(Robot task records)
------------------------------------------------------------
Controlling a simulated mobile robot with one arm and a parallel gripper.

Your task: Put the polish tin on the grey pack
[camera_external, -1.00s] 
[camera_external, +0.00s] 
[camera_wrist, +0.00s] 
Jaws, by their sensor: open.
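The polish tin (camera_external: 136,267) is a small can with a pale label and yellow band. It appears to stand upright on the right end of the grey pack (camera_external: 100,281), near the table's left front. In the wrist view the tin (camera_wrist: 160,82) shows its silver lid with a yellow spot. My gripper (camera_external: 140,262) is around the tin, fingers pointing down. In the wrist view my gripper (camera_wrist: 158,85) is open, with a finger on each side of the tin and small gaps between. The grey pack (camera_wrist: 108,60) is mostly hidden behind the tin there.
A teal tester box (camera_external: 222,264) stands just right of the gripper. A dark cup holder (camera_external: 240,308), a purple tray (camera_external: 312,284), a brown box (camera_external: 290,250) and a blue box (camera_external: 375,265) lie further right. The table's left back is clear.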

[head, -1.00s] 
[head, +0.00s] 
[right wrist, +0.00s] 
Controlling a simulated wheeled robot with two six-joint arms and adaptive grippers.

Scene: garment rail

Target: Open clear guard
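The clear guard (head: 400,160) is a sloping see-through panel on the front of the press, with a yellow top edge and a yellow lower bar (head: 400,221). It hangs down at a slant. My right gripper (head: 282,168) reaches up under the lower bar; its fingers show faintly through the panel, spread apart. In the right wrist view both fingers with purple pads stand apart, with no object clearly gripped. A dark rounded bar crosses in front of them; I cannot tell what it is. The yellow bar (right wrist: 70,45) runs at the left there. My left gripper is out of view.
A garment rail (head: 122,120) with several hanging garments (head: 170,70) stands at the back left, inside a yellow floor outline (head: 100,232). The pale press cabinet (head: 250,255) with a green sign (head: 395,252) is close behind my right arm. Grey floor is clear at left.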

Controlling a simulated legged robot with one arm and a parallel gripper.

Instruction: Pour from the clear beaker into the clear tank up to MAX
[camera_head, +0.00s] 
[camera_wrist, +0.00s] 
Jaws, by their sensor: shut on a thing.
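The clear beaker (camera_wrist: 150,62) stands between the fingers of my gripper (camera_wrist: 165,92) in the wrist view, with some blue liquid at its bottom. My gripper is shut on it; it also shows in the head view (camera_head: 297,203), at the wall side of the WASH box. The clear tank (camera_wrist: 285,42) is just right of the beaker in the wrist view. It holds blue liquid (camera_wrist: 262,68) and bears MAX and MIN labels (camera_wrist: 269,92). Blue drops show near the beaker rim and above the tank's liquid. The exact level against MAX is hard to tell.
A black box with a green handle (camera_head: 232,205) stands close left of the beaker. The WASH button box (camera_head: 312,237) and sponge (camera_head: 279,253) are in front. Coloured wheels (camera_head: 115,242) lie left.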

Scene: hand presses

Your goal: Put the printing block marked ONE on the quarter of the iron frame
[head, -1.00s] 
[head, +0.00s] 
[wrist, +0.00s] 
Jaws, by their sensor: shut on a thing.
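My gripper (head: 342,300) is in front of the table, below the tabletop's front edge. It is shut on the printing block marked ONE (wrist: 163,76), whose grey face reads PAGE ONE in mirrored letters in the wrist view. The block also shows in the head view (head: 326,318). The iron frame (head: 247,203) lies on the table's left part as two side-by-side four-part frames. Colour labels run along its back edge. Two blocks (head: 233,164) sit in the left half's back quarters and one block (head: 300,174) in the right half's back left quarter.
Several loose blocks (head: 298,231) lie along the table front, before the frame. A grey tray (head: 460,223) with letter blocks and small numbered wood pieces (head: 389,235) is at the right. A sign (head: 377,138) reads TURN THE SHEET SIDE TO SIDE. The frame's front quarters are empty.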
------------------------------------------------------------
STATED GOAL: Extract, from the listing above, every line where the string "parallel" occurs.

EXERCISE ANSWER:
Controlling a simulated mobile robot with one arm and a parallel gripper.
Controlling a simulated legged robot with one arm and a parallel gripper.

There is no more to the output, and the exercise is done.